The term “civil war” comes from the Latin phrase bellum civile, which translates to “war of or pertaining to civilians,” and was first used to describe the Roman civil wars of the 1st century BCE. The following article answers some basic questions on what defines a civil war outside of the American context.
1. When and where have civil wars been fought?
Civil wars have been waged across the world, occurring in every continent but Antarctica, throughout human history. Many of the world’s nations, great and small, have been, at one time, engulfed in a civil war.
2. Why are Civil Wars fought?
While civil wars have been waged for a variety of reasons, the most prevalent being issues with the government. Many civil wars have been fought to overthrow or drastically change a sitting government. In the middle of the 20th century, there were a number of civil wars waged in Latin America in order to bring new governments to power. Civil wars are also often fought to gain independence from a controlling government, as was the case with civil wars in Sri Lanka, Ireland, and the United States.
3. How long do Civil Wars last?
Civil wars during the early and mid-20th century tended to be rather short, lasting on average only 1 and a half years, according to political scientist James Fearon. After World War II, the length of civil wars increased to almost a four year average. By the Cold War era, the length of civil wars had increased drastically with civil wars in Lebanon, Guatemala, and El Salvador spanning a number of decades.

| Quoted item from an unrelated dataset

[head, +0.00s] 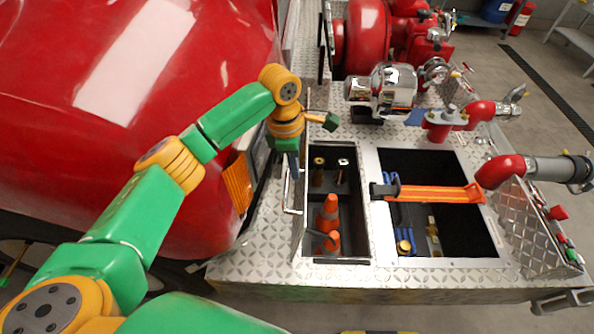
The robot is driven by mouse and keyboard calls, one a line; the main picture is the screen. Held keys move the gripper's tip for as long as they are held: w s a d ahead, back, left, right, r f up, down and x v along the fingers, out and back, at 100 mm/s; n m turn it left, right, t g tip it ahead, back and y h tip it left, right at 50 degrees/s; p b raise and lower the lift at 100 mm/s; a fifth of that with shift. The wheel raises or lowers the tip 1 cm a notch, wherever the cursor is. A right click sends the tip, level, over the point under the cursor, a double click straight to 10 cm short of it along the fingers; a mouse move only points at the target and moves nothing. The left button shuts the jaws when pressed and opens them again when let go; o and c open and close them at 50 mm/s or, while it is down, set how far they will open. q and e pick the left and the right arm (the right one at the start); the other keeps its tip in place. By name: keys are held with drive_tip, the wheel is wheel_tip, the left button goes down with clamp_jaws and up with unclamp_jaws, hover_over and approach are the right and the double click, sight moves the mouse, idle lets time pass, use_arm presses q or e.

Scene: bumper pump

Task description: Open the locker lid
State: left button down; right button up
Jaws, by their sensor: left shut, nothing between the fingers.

4. How are civil wars fought?
Many civil wars are waged between armies with vast differences in funding and experience. The style of war often reflects this disparity. This disparity often results in guerrilla warfare tactics being employed by the oppositional group. These tactics were employed in many of the civil wars waged in Latin America, the Middle East, and was very present in the Patriot and Confederate fighting styles in North America.
While the Geneva Convention does not use the term civil war, it does outline laws of warfare for “non-international conflicts” and the International Committee of the Red Cross has since clarified these rules and applied the term civil war in these rules of warfare. These rules are created to prevent harm to non-engaged civilians during a time of civil warfare.
5. What is the difference between a civil war and a revolution?
Revolutions and civil wars often appear to be similar in terms of motivation, belligerents, and tactics, and in many cases the two terms may be interchangeable. The American Revolution, while not often called a civil war by modern historians, was referred to as a civil war in its first year, until William Henry Drayton, South Carolina’s chief justice, first used the term "American Revolution" in 1776. One major difference between the two terms is length. While some revolutions, such as the Cuban revolution, last multiple years, many revolutions are relatively short-lived.
6. How do Civil Wars end?
The outcome of a civil war depends on the motivation for the armed conflict and the military actions of the involved belligerents. Civil wars can end with one side’s surrender, resulting in either the suppression of the aggrieved faction or a complete overthrow or overhaul of the nation’s government. However, similar to interstate wars, civil wars can also end in treaties. For example, the 1975-1990 Lebanese Civil War ended with the Taif Agreement, which allowed the acting government to remain in place while the parliament was altered to represent all religious groups of Lebanon.
7. How are other civil wars remembered?
The American Civil War has been well preserved in American history. This does not, however, reflect the level of preservation effort placed on the civil wars of the world. Other nations rarely preserve their civil war battlefields, with notable exceptions being the United Kingdom’s Battlefield Trust and Russian preservation of the Battle of Kulikovo.
Many nations, such as Egypt and Cuba, instead celebrate public holidays to commemorate victories in their respective civil wars. While civil wars are complex conflicts, comparing and contrasting their common features can add more layers to our understanding of our own national story.